> _EXERCISE REQUIREMENTS_:
Give the listing below again in full, exactly as written.

### SUPPLIED MATERIAL

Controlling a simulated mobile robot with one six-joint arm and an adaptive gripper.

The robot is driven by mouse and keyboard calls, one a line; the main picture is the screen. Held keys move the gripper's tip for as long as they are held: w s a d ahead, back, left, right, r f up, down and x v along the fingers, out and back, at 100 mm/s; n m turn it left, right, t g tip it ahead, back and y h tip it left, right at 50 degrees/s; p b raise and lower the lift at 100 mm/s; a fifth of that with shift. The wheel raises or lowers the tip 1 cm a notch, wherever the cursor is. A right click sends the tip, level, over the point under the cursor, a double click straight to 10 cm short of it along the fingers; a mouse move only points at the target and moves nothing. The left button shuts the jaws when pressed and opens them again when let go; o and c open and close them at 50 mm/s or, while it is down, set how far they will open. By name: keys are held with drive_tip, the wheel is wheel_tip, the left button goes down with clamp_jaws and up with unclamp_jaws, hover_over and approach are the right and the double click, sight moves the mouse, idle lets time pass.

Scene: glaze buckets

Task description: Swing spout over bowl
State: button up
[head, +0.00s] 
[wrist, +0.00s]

######

> _TASK RESULT_:
Controlling a simulated mobile robot with one six-joint arm and an adaptive gripper.

The robot is driven by mouse and keyboard calls, one a line; the main picture is the screen. Held keys move the gripper's tip for as long as they are held: w s a d ahead, back, left, right, r f up, down and x v along the fingers, out and back, at 100 mm/s; n m turn it left, right, t g tip it ahead, back and y h tip it left, right at 50 degrees/s; p b raise and lower the lift at 100 mm/s; a fifth of that with shift. The wheel raises or lowers the tip 1 cm a notch, wherever the cursor is. A right click sends the tip, level, over the point under the cursor, a double click straight to 10 cm short of it along the fingers; a mouse move only points at the target and moves nothing. The left button shuts the jaws when pressed and opens them again when let go; o and c open and close them at 50 mm/s or, while it is down, set how far they will open. By name: keys are held with drive_tip, the wheel is wheel_tip, the left button goes down with clamp_jaws and up with unclamp_jaws, hover_over and approach are the right and the double click, sight moves the mouse, idle lets time pass.

Scene: glaze buckets

Task description: Swing spout over bowl
State: button up
[head, +0.00s] 
[wrist, +0.00s]

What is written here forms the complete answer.